While Yankees officials were in charge of Pettitte’s news conference, the team was uncertain who would run Tuesday’s session, scheduled for live television transmission by the team’s YES Network, which will provide its feed to other networks. It will be a must-see event for many, if not most, of the Yankees.

“It’s part of playing here. Everything is somewhat magnified to a certain degree being here, and just some things you’ve got to deal with,” said Pettitte, who planned to attend.

Pettitte was joined at his news conference by Yankees captain Derek Jeter, Jorge Posada and Mariano Rivera — “like brothers to me” — who joined him on World Series champions. Rodriguez, a three-time MVP who is on news and gossip pages in New York as much as the sports section, figures to draw a far higher percentage of teammates.

“I don’t think it’s window dressing,” Girardi said. “I think it’s out of their hearts and their feelings for Alex and them wanting to stand behind him and help him through this situation.”

Stopping by the clubhouse to drop off gear, Mark Teixeira said he planned to go. The first-year Yankee was A-Rod’s teammate on the 2003 Texas Rangers.

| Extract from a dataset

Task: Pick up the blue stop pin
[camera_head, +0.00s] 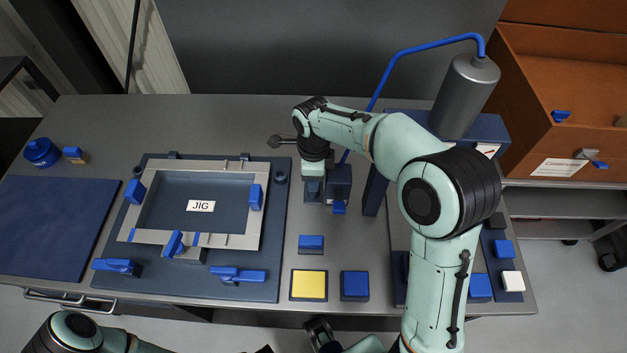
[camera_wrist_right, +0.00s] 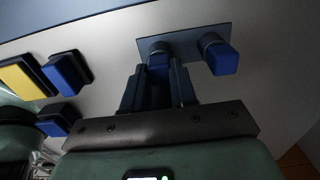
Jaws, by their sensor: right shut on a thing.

“When I see him tomorrow, I’m going to give him a big hug and just tell him I’m there for him. I’m going to be a teammate and a friend if he needs one,” Teixeira said.

Girardi planned to speak with Rodriguez before the event “just to look him in the eyes and see how he’s doing.”

While Pettitte made his news conference his first public appearance after admitting his HGH use to a congressional committee, Rodriguez responded to the SI report by conducting a Feb. 9 interview with ESPN. He admitted using banned drugs while playing for Texas from 2001-03 but sidestepped saying exactly what he used, how often he used, where he obtained banned drugs, whether they were injected and whether he used them during the offseason.

Some columnists criticized ESPN for not pinning him down.

Pettitte, in contrast, went into great detail.

“It didn’t matter what lawyers said or whatever, I was going to get it all out,” he recalled Monday.

Girardi could see merits in both approaches. The stakes are higher because Rodriguez is 12th on the career home run list with 553 and trails leader Barry Bonds by 209.

“It’s going to be different, I’m sure, just because of the magnitude of who Alex is. I think the record that he’s chasing has something to do with it, too,” Girardi said. “Would he like to probably put it behind him tomorrow? Yes. But I don’t think that’s realistic.”

A cartoon of a bulked-up Rodriguez signing autographs for bulked-up kids is on this week’s cover of The New Yorker. He has been the subject of numerous jokes on late-night television.

He is the most prominent player to admit having used performance-enhancing substances.

“A lot of people think that, you know, this is going to tear the team apart,” Teixeira said. “I think it’s going to bring the team together.”